UPDATE: think about investing some time into proper request-weight management system, otherwise it is now an absolute certainty that you will hit your limit every minute of building your trade history
@Binance… Thx for making things even more complicated by increasing the API weights! Now it’s almost impossible reading the order history.
Having to provide a dedicated symbol is just rubbish from a database perspective. You have to loop through all symbols where you don’t even have a complete list if symbols changed or became inactice for some reason. This results in much higher server load than just returning all orders in one result.
Next problem is that the C# implementations of Binance API do not take the weight of a request into account. So you run into the IP ban for sure…
It really makes me thinking if Binance is the right exchange for me…
Not being able to query the entire trade history without having to specify a symbol is really a KEY feature missing… Websockets are clearly no option at the moment as so many before me have stated.
So far Binance has not explained/given a good reason why they would not implement a way of retrieving the past history for all trades without having to specify a symbol. Seems a bit strange to me considering other major exchanges have that feature.
@dino
What about new api endpoint. GET all coins name where data is present. Cached it.

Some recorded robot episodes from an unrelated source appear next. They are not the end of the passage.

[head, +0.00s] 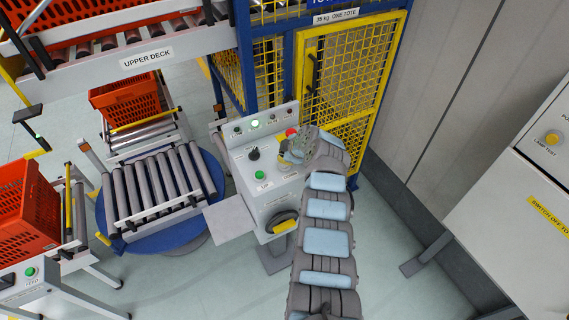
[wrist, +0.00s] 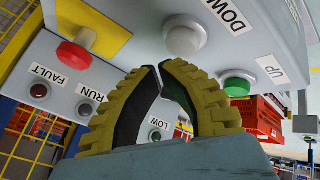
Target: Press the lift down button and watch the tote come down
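The control console (head: 265,165) stands in the middle of the head view. In the wrist view the white DOWN button (wrist: 182,40) sits above my gripper (wrist: 160,68), beside its DOWN label. The fingertips are below the button with a visible gap in the picture; depth is hard to judge. The yellow-backed fingers are shut, tips together, with nothing between them. The green UP button (wrist: 237,86) is to the right of the fingers. In the head view my gripper (head: 293,150) hides the DOWN button. The lift cage (head: 340,95) is yellow mesh; no tote is clearly visible inside.
A red emergency stop (wrist: 75,56) on a yellow plate is left of DOWN, near the FAULT and RUN lamps. An orange tote (head: 125,98) is on rollers behind the turntable (head: 205,165); another tote (head: 25,212) is at left. The upper deck (head: 150,58) runs above.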

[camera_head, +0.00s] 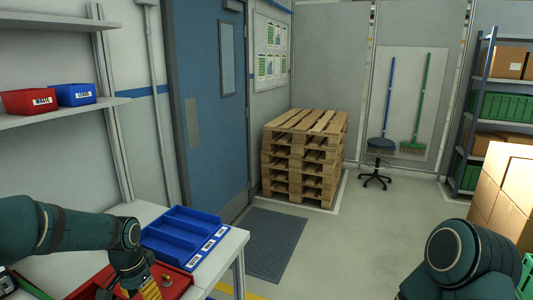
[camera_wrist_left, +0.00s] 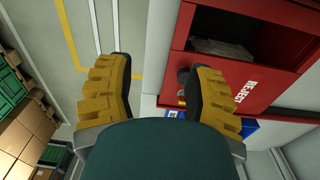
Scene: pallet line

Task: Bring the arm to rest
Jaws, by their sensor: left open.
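My left arm comes in from the left in the head view and bends down over the workbench. Its left gripper (camera_head: 150,289) hangs at the red bin at the bottom edge, partly cut off by the frame. In the left wrist view the two yellow fingers of the gripper (camera_wrist_left: 156,75) stand wide apart, with nothing between them. The red bin (camera_wrist_left: 268,88), its label partly readable as "REJECT", lies beside the right finger. My right arm shows only as a dark green link at the lower right of the head view; its gripper is out of view.
A blue divided tray (camera_head: 184,237) sits on the bench next to the red bin (camera_head: 172,286). A shelf (camera_head: 60,116) with small bins is above left. Stacked pallets (camera_head: 303,155), a stool (camera_head: 379,146) and cartons (camera_head: 503,195) stand beyond. The middle floor is clear.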

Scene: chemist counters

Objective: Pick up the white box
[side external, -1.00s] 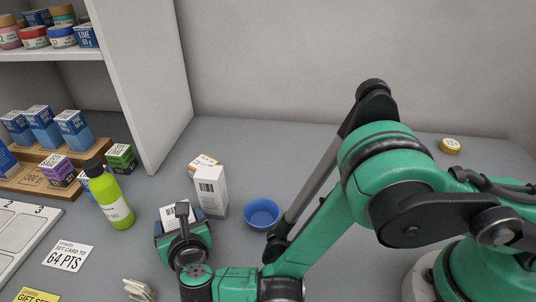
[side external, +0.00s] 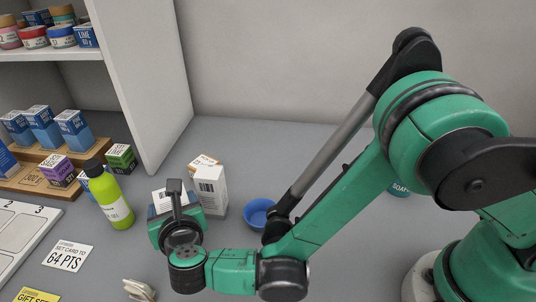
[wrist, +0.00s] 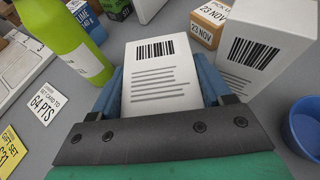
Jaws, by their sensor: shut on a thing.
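A white box (wrist: 160,75) with a barcode and lines of print sits between the blue fingers of my gripper (wrist: 162,88) in the wrist view. The fingers are shut on its sides. In the side view, only the top part of this box (side external: 168,196) shows behind my gripper (side external: 176,208); its lower part is hidden. A second white box (side external: 211,188) with a barcode stands upright just right of my gripper, and it also shows at the right of the wrist view (wrist: 265,48).
A small brown-and-white box (wrist: 208,22) stands behind the second white box. A blue bowl (side external: 258,212) is to the right. A green bottle (side external: 108,197) stands left of my gripper. Price cards (side external: 70,255) lie at the left front. Open counter lies at the back right.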

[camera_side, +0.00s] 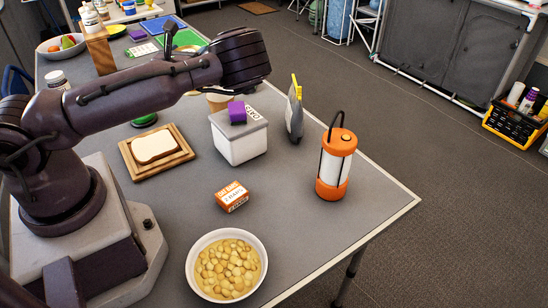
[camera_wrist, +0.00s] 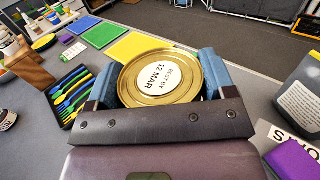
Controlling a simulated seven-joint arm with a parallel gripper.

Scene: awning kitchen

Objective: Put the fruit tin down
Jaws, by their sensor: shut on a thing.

When workflow will be quite easy.
GET all coins with data:
Return: [BTCUSDT, DOTETH,…] Like 100 not 1400 coins mostly.
When fetch only 100 coins using exist end point.
Quite easy to implement for you guys and manage by cache. Using “SET” list.
And response from new endpoint will be quite small no more then (1400*coin name length). No need pagination, no need sorting or filtering.
It will cut requests to 10-30 times from now.
Websocket is not the answer. Connections no stable enough to relay only on this. What if server is down and then you restarting you need to fetch everything again to not miss data as it will affect history in the future.